With summer enrollment nearing its end, it’s now do or die. You’re asking yourself: Should I or shouldn’t I take a class this summer?
You may be still weighing the options. Do I want to have a relaxing break, or do I want to graduate sooner? Let’s ease the decision making and examine the pros and cons of summer classes.
Pro: You can lessen your fall and spring burden if you take a few credit hours during the break. Students often find it easier to spread out their heavy load to three semesters. If your traditional semesters are too hectic, this may be the option for you.
Con: The summer catalog is typically scarcer than your fall and spring ones. If you don’t have a flexible work schedule, it may be hard to find a class that you can attend.
Pro: Summer classes often have a more relaxed atmosphere, so some students still find that they have a stress-free summer.
Con: These courses are often watered down. It’s in your best interest to avoid taking subjects that are difficult for you to grasp. If you don’t get economics, you’ll likely still struggle with that field of study if you cram it into two months.

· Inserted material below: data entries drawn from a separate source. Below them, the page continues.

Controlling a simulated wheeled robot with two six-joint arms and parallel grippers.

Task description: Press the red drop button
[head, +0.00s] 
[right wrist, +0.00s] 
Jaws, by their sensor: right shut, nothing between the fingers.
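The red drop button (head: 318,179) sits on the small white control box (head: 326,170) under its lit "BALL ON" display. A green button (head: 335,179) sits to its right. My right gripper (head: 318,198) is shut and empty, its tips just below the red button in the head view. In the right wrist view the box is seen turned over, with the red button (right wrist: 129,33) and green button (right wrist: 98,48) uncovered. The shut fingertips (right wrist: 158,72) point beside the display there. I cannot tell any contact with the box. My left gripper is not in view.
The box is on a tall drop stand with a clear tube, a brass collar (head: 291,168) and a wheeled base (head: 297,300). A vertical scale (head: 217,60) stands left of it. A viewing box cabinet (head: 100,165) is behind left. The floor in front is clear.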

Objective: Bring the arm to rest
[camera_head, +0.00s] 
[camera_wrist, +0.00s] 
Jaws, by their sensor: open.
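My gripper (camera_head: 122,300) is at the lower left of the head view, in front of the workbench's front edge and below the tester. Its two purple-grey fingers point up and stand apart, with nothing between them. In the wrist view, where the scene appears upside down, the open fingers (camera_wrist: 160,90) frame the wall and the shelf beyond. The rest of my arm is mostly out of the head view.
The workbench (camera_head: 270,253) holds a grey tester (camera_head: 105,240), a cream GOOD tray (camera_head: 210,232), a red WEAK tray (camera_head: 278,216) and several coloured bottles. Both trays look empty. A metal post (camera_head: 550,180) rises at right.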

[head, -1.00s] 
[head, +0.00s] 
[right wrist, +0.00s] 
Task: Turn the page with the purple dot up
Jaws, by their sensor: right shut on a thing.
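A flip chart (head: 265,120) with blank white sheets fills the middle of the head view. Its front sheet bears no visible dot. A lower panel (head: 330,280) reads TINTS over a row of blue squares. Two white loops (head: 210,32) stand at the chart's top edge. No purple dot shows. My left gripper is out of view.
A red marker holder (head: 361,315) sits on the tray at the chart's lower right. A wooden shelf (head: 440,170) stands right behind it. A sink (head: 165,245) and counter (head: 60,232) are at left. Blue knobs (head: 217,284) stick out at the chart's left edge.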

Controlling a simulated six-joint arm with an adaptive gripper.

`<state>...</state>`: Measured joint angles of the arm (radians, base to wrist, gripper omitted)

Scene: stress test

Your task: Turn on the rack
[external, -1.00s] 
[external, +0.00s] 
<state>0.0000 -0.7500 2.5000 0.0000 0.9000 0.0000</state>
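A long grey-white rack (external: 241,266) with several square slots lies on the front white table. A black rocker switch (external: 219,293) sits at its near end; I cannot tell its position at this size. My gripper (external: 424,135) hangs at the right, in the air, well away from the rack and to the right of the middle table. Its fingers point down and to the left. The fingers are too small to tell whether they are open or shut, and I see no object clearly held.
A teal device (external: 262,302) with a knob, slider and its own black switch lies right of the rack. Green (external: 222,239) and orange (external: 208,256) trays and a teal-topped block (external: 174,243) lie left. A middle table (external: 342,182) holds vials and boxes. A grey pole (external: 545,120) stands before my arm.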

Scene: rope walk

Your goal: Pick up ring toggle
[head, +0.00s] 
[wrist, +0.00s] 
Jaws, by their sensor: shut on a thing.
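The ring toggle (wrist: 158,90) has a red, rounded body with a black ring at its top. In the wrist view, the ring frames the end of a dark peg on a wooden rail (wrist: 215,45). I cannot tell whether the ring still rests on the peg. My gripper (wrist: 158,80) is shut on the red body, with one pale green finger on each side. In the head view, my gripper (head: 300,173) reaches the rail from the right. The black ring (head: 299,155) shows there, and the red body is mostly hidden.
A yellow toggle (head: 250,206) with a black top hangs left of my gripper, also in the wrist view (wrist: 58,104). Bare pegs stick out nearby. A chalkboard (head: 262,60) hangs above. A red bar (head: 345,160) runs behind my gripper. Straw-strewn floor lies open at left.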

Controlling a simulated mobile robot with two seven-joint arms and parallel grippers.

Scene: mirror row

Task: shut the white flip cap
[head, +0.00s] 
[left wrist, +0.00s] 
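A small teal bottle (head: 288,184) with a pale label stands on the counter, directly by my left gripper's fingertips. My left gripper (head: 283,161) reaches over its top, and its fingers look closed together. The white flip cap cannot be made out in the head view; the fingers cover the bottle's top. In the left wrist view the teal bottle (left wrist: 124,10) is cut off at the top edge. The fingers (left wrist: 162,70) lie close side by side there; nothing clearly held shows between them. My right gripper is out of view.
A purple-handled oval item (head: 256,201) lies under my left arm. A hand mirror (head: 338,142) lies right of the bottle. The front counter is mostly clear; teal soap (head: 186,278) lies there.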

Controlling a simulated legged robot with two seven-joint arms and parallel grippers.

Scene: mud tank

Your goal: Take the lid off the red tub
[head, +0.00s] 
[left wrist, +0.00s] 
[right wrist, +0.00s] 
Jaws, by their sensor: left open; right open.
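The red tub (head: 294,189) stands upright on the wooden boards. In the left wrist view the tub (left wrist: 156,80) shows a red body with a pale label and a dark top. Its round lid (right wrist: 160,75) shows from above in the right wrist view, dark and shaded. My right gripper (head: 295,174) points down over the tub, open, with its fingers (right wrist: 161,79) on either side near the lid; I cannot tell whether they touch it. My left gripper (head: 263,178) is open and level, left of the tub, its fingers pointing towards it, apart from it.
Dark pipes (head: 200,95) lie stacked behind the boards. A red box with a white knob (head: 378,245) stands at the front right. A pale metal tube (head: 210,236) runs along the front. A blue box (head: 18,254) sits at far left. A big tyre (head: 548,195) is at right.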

Pro: Students can graduate a semester or year sooner if they take extra courses throughout their college career. You could use the extra time to intern, study abroad, pick up a minor or hit the job market earlier than your peers.
Cons: Summer school can eat up your time. Classes are twice as long and homework is doubled. If you need time to work and save up money, or you’ve lost touch with you friends, you may need that break.
Keep in mind that summer school isn’t for everyone. It takes dedication to take three semesters in a row. If you decide to take the plunge, make sure you have the time and the willingness to complete these courses.